Luxembourg, of all places, is number one, with an average per capita of 20 kilos. In comparison, we only consume a bit over 4 kilos per person, according to this website. Which means I drink three times the coffee of the average Tico. Which also means that I am running out of things to find hard to believe.

These charts do not specify the quality of the coffee consumed, nor if decaf is included. One of the first major differences I encountered with coffee when arriving in Costa Rica had to do with quality. I started drinking coffee in my early twenties. I always had a cup to get going in the morning, and the times I worked long hours or double shifts, I would drink it mainly for the caffeine.

I still remember the brackish, bitter, tongue-scalding cups of coffee dispensed by every US office vending machine of the 1970s and 80s. Taste and quality meant nothing. The temporary boost of energy was the only reason to drink it.

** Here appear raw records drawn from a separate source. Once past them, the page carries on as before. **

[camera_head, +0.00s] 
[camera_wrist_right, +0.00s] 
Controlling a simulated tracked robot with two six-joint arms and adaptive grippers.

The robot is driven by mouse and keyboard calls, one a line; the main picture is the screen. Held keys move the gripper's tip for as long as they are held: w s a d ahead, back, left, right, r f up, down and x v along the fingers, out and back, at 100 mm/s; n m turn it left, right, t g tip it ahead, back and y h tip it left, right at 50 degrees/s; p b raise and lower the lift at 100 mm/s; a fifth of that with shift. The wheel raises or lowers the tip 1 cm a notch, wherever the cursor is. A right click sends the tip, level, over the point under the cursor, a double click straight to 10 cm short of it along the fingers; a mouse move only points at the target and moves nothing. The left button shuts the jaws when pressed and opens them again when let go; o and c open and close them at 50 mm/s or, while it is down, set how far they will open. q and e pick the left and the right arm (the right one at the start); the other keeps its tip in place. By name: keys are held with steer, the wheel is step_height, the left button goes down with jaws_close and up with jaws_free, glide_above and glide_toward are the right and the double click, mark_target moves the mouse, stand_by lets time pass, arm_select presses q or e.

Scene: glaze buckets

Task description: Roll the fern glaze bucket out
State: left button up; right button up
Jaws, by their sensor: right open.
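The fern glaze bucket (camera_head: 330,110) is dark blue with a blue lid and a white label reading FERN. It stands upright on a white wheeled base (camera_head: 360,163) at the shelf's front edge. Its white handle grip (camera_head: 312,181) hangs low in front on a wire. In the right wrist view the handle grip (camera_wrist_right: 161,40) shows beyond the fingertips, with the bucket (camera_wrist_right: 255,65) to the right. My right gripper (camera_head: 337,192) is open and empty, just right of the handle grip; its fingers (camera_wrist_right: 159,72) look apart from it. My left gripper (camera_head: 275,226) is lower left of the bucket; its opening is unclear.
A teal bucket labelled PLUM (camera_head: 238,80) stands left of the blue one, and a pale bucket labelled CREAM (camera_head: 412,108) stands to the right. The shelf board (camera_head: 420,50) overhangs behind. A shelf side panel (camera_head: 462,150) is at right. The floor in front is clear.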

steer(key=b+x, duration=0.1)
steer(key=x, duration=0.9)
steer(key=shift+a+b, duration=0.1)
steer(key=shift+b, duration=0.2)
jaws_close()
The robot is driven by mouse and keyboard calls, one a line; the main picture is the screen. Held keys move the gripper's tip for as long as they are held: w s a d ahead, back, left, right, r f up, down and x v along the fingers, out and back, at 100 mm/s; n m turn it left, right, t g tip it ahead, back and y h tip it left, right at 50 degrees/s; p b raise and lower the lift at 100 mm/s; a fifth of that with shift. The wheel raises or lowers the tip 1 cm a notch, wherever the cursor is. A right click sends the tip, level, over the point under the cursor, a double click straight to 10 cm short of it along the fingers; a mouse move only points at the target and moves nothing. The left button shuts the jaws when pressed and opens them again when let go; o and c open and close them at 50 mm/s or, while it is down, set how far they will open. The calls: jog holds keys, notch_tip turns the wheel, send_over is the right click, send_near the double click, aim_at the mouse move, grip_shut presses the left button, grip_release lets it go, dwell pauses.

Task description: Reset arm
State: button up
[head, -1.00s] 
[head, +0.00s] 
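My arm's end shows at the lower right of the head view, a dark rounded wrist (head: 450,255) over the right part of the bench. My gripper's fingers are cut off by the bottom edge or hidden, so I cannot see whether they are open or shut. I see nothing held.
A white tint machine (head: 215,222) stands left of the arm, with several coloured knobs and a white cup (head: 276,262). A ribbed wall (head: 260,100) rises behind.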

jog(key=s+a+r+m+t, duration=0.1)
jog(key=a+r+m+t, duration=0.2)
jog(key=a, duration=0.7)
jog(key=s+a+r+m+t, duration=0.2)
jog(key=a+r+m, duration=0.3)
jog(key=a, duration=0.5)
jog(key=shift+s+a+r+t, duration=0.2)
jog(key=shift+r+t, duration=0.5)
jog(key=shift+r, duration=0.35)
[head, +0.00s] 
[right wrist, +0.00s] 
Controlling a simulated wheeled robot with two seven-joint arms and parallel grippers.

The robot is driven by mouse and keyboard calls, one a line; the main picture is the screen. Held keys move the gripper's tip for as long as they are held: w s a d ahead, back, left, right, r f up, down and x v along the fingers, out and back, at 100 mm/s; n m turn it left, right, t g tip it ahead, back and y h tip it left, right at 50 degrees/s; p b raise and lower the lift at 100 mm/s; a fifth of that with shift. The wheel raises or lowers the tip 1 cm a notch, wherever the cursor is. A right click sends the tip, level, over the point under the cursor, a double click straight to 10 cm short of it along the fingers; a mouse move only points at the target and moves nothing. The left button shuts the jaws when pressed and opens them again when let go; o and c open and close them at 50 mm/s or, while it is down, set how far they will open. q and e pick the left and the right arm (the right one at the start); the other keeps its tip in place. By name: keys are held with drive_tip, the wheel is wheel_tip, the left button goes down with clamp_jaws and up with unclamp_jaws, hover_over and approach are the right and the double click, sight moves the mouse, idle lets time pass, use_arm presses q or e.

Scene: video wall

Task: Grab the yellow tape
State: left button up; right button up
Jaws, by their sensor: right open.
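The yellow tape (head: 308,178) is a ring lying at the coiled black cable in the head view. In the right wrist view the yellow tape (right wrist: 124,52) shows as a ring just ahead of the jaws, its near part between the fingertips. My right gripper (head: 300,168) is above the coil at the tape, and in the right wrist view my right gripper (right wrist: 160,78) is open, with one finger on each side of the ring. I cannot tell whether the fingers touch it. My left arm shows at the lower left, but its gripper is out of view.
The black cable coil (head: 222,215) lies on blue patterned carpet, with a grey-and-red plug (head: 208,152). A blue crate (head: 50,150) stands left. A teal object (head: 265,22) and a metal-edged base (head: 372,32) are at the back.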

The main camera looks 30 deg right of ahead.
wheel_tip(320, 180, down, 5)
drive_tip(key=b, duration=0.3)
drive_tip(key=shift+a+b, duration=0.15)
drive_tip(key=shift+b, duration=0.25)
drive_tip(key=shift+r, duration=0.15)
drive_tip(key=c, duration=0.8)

Here it is hard to find bad coffee. There are over 100 domestically grown brands available and the worst I have sampled was like gourmet java compared to the vending machine swill I remembered. Costa Rica grew about 1.1 million 60 kilo bags in the past year, with exports accounting for about 80% of all production. That leaves about 14 million kilos for local consumption, which works out to even less per capita than the numbers given by cafely.com.

Maybe it is the people I associate with that make me question the numbers. The last job I had working with Ticos, there was an always brewing pot of coffee. As soon as someone drank the last cup, the filter was refilled, and the coffeemaker filled and cranked up.

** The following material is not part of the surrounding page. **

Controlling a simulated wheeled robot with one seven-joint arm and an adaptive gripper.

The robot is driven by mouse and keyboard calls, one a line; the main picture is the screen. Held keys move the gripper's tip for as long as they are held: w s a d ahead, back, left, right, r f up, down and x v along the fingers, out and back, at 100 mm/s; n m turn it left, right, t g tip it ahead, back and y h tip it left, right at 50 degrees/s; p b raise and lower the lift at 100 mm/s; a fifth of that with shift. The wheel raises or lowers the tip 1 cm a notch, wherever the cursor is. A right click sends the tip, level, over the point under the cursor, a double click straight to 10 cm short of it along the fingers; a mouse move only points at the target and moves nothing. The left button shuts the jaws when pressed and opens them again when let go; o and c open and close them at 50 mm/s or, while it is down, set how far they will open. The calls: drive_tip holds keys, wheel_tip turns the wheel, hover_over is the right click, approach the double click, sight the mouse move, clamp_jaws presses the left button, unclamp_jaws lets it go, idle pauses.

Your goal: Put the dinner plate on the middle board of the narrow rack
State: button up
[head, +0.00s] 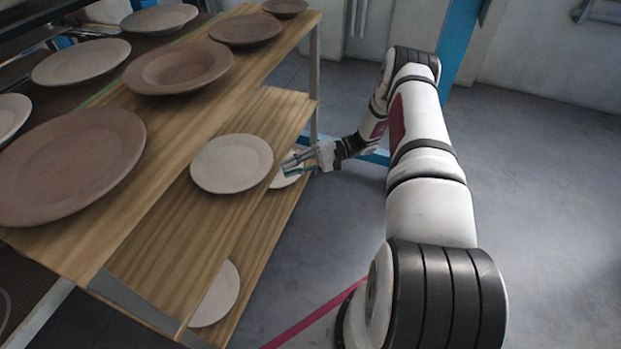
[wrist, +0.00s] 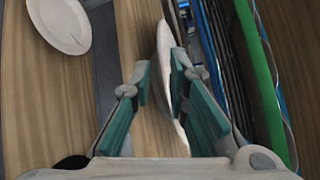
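The dinner plate (head: 288,178), pale grey, is at my gripper (head: 291,161) by the far right side of the narrow rack (head: 165,235). In the head view the middle board (head: 262,120) hides its left part. In the wrist view the plate (wrist: 163,45) appears nearly edge-on between the teal finger pads of my gripper (wrist: 160,82), turned steeply against the boards. Another pale plate (head: 232,163) lies flat on the middle board.
Brown plates, including a large one (head: 70,165), lie on the top board. A third pale plate (head: 218,295) lies on the lower board, partly hidden. A metal post (head: 314,70) stands at the rack's far corner. The floor (head: 560,180) to the right is clear.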

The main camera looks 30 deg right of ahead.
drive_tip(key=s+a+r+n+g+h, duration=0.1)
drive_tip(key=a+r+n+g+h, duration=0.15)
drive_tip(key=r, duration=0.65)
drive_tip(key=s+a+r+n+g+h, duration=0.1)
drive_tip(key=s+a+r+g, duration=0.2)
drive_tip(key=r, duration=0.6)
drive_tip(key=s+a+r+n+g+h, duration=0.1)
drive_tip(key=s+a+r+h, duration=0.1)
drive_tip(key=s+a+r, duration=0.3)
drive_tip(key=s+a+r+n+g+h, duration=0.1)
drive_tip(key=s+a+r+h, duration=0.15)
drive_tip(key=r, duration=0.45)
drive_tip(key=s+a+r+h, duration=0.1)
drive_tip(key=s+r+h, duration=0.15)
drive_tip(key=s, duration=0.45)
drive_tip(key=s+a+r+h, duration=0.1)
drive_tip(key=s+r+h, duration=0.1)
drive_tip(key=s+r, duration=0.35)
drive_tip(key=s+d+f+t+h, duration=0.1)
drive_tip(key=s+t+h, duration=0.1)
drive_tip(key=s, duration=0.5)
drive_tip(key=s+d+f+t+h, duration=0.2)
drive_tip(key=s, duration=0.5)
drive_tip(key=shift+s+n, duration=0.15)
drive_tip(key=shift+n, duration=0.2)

In general here, coffee may be offered any time of day, under any situation. My sister-in-law lives on the other side of town, about a 45 minute walk, and we often go on foot to visit. No matter how hot, no matter the time of day, she always offers me coffee, first thing. Not water, not a sweet refresco, always a cafe caliente con azucar.

She claims that drinking hot coffee on a hot day can cool you down. Supposedly, the heat from the coffee triggers increased sweating, which, upon evaporation, removes more heat from your body than the drink initially adds. I’m not sure how this equation works as I am usually already wet with sweat on arrival.

There is no age limit either. I have seen kids still in diapers drinking it from a baby bottle. I remember arguing with my wife when she served it to our kindergarten aged children.

Coffee has been around for centuries. Wild plants date back one thousand years to modern-day Ethiopia. It was first harvested, roasted and brewed in Yemen in the 15th century. Coffee plants were first brought to Costa Rica in 1779 from Cuba, with commercial production beginning for the first time in 1808. It was first exported in 1820, just one year before the Central American countries declared joint independence from Spain.

I am now drowsy from staring into my laptop screen and writing for the past hour. It’s 3pm, sunny and warm. No problem. Time for another cup of joe.